» Directions for this task:
Check each line of the material. Copy those containing "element".

(Robot call records)
--------------------
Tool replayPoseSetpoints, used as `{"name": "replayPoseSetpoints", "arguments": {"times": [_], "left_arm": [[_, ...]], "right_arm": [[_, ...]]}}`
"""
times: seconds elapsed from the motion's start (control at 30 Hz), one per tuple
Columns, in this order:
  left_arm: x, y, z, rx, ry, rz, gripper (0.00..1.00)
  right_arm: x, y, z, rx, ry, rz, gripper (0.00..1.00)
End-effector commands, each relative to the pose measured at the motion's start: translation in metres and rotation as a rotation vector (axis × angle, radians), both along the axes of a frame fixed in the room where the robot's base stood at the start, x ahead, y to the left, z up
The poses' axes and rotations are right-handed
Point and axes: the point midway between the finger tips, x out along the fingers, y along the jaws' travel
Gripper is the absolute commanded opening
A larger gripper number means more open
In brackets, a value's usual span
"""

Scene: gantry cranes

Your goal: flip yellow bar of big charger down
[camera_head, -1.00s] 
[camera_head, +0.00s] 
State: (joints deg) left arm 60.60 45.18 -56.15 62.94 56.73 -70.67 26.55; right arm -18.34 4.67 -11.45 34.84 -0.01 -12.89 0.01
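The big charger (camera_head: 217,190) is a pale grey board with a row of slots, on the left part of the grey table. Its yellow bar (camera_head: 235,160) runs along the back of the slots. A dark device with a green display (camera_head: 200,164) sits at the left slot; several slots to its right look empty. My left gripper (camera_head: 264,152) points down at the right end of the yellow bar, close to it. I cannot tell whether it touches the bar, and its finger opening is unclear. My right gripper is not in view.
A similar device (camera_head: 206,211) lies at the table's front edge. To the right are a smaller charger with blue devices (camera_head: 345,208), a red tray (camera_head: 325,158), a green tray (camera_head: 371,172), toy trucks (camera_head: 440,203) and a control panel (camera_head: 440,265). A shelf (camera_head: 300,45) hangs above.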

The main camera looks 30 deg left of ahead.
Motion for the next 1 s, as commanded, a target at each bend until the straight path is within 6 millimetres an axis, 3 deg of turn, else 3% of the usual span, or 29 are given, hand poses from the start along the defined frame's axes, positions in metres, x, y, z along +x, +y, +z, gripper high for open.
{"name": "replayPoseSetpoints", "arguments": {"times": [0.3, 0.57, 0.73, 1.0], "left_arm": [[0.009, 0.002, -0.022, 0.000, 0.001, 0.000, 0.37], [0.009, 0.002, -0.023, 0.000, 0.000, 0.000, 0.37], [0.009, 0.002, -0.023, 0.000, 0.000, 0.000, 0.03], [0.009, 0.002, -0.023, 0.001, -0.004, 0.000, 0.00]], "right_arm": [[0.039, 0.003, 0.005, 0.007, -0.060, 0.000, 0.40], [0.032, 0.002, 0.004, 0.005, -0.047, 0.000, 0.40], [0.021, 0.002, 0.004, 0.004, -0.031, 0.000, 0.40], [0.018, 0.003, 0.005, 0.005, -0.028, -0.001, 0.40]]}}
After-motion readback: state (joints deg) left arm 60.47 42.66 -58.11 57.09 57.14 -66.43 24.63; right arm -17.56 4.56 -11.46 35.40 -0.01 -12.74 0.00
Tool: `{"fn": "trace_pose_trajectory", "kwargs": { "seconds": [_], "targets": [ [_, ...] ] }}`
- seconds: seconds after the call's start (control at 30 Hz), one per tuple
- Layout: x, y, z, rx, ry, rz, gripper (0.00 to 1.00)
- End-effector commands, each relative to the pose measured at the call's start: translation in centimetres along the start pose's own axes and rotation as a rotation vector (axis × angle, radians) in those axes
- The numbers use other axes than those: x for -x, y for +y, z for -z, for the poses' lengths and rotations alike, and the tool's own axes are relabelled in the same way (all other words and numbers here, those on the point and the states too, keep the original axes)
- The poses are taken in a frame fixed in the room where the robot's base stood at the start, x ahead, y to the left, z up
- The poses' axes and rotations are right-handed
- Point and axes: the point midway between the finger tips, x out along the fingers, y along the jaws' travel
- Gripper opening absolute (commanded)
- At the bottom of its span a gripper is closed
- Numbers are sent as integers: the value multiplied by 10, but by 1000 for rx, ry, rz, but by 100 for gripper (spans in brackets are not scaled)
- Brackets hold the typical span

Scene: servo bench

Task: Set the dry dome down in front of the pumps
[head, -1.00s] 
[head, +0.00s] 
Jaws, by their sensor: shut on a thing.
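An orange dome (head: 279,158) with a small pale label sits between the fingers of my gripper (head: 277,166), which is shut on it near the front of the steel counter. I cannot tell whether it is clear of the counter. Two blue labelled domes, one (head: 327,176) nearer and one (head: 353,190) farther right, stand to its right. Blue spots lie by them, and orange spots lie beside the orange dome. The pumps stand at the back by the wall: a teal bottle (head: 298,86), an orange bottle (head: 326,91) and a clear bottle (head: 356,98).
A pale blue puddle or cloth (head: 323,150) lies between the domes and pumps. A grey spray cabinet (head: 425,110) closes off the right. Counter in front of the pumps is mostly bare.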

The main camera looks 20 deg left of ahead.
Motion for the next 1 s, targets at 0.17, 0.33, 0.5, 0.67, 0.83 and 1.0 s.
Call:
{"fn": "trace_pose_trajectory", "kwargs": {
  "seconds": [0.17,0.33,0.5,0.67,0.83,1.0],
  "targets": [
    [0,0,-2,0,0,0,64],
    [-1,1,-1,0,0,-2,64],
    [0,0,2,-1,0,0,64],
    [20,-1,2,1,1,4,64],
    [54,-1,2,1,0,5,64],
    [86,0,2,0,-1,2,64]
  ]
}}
--------------------
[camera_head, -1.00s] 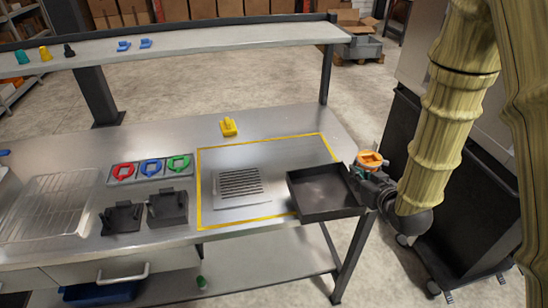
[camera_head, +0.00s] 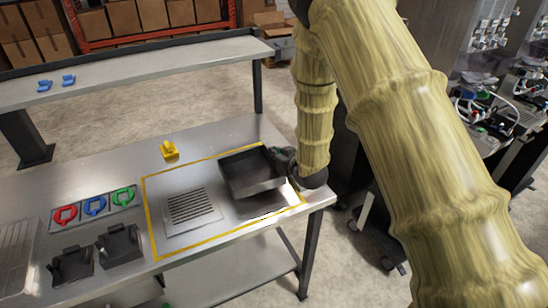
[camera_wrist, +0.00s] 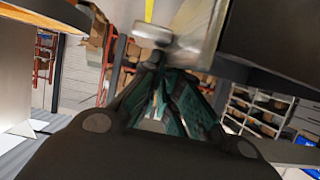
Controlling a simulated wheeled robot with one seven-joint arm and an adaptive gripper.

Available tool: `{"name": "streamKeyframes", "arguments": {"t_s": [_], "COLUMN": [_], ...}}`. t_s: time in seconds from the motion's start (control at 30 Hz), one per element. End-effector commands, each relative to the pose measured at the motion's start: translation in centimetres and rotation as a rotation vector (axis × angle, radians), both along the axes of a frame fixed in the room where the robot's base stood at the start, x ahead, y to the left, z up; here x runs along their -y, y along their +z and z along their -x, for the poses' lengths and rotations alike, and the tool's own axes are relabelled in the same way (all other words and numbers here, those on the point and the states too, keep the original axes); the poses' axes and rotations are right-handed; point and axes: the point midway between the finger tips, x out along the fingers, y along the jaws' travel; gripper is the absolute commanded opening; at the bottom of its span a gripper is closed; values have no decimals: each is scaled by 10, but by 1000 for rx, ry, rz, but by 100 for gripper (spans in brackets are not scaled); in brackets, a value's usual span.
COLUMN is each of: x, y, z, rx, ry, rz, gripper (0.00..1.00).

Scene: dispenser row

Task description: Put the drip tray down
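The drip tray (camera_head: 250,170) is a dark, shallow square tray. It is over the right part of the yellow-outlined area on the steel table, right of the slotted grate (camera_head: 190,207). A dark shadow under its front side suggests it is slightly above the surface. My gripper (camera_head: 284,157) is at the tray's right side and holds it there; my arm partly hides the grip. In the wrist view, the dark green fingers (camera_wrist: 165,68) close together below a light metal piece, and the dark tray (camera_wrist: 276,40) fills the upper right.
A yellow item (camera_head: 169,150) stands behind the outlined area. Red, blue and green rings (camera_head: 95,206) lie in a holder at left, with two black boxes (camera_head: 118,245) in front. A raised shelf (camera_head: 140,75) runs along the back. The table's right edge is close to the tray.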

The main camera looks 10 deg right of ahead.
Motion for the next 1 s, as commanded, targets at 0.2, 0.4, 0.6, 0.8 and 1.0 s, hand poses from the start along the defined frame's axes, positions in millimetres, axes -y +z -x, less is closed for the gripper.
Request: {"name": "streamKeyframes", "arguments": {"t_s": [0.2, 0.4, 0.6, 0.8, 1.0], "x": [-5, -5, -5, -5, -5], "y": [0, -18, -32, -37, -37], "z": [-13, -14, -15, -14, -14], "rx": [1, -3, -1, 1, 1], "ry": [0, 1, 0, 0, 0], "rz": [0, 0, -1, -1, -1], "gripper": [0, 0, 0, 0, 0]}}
--------------------
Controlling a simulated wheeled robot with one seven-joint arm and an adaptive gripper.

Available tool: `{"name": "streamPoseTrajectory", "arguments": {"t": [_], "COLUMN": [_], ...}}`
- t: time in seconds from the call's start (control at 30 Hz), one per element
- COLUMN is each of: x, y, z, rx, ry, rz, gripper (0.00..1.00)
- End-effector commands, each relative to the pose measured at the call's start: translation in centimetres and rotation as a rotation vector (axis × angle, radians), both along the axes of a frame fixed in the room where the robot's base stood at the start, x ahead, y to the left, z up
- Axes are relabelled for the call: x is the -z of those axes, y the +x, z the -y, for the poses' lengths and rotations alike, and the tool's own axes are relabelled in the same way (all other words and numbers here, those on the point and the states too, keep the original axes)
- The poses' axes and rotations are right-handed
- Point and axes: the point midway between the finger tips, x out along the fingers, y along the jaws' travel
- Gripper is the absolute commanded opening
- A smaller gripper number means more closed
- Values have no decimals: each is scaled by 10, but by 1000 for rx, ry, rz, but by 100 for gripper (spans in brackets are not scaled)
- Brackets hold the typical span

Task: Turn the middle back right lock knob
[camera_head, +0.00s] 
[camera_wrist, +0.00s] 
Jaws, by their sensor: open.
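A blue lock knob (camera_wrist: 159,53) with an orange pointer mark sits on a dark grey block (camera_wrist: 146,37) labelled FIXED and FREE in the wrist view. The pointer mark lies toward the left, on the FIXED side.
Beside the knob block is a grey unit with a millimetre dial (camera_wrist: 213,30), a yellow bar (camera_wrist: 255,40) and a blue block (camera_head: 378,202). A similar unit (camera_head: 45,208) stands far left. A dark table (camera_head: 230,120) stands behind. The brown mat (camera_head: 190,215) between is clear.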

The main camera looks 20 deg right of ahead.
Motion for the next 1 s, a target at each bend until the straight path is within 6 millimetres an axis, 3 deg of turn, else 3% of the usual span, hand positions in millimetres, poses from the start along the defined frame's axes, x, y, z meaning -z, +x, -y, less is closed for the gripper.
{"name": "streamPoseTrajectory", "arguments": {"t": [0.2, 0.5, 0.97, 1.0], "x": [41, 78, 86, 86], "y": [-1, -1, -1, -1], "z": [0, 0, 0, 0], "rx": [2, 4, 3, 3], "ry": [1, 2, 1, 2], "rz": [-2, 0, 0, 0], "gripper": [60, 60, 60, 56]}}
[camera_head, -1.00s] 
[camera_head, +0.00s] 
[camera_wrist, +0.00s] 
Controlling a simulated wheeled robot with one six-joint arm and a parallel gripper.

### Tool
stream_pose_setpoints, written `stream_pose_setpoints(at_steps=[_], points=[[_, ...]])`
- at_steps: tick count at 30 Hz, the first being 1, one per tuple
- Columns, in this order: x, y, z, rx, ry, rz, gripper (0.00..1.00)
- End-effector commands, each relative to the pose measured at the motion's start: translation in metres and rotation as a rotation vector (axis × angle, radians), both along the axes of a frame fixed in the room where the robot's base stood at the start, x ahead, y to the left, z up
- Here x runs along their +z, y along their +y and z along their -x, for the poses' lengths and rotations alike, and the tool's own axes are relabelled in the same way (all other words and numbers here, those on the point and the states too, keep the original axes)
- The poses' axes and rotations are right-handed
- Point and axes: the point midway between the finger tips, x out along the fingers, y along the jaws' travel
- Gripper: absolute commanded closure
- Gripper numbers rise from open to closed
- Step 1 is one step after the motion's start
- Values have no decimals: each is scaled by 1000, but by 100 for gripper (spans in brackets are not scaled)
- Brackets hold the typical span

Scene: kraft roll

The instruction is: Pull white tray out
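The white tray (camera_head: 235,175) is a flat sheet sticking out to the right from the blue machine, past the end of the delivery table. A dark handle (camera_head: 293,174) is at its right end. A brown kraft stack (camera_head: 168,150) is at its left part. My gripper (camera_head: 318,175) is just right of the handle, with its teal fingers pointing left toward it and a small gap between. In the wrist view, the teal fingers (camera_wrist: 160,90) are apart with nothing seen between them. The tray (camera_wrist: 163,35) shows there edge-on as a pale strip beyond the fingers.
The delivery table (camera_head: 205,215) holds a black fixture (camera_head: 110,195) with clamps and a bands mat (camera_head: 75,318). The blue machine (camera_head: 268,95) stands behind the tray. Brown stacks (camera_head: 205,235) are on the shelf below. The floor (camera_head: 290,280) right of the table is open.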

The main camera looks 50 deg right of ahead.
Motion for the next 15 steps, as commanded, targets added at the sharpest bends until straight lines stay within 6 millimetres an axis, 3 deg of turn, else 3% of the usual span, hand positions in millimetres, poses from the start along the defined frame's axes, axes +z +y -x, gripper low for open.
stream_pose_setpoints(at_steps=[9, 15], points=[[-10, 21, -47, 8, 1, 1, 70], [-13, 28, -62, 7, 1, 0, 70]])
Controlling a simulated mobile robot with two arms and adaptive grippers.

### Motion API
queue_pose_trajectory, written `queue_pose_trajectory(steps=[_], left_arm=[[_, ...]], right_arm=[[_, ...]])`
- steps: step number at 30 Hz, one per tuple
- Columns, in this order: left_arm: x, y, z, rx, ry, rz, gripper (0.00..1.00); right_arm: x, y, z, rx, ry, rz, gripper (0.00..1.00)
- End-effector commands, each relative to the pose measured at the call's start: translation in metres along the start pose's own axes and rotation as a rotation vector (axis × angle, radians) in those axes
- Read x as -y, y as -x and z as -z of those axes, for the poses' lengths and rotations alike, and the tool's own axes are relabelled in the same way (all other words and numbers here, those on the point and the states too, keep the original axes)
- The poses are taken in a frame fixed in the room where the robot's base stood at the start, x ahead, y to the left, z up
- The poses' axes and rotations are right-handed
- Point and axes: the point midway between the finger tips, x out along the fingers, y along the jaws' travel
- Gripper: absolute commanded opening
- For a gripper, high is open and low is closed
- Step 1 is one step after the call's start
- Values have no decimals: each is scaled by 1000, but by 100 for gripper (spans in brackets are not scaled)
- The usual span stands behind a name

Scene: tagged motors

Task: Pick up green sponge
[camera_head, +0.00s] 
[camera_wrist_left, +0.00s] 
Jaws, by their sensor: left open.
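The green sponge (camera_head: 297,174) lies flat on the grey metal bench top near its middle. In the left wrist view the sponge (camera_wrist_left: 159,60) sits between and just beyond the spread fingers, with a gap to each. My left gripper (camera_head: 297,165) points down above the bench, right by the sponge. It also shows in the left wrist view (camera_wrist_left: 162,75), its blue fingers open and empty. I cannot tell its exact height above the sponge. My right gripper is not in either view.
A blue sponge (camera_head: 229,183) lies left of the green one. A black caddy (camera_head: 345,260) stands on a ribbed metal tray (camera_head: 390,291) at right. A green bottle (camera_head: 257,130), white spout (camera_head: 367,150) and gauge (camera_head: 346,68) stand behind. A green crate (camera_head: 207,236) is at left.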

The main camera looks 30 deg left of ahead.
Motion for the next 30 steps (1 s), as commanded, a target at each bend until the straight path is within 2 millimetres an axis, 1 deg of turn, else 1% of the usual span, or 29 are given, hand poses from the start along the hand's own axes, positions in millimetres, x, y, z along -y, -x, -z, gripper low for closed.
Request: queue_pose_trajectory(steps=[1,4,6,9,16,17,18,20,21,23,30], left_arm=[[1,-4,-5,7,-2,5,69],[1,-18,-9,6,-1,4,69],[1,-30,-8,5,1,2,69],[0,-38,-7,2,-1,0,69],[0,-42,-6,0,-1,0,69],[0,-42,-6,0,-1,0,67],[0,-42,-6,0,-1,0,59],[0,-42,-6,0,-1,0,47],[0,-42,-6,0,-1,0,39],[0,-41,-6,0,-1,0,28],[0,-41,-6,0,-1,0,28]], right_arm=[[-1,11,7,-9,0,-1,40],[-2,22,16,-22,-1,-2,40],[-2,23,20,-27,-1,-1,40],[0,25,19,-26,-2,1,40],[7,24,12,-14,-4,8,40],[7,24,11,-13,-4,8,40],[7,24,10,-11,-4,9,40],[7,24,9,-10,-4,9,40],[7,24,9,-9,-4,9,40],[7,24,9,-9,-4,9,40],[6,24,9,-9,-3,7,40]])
--------------------
» Finished exercise:
Available tool: `{"name": "streamKeyframes", "arguments": {"t_s": [_], "COLUMN": [_], ...}}`. t_s: time in seconds from the motion's start (control at 30 Hz), one per element. End-effector commands, each relative to the pose measured at the motion's start: translation in centimetres and rotation as a rotation vector (axis × angle, radians), both along the axes of a frame fixed in the room where the robot's base stood at the start, x ahead, y to the left, z up; here x runs along their -y, y along their +z and z along their -x, for the poses' lengths and rotations alike, and the tool's own axes are relabelled in the same way (all other words and numbers here, those on the point and the states too, keep the original axes); the poses' axes and rotations are right-handed; point and axes: the point midway between the finger tips, x out along the fingers, y along the jaws' travel; gripper is the absolute commanded opening; at the bottom of its span a gripper is closed; values have no decimals: each is scaled by 10, but by 1000 for rx, ry, rz, but by 100 for gripper (spans in brackets are not scaled); in brackets, a value's usual span.
- t: time in seconds from the call's start (control at 30 Hz), one per element

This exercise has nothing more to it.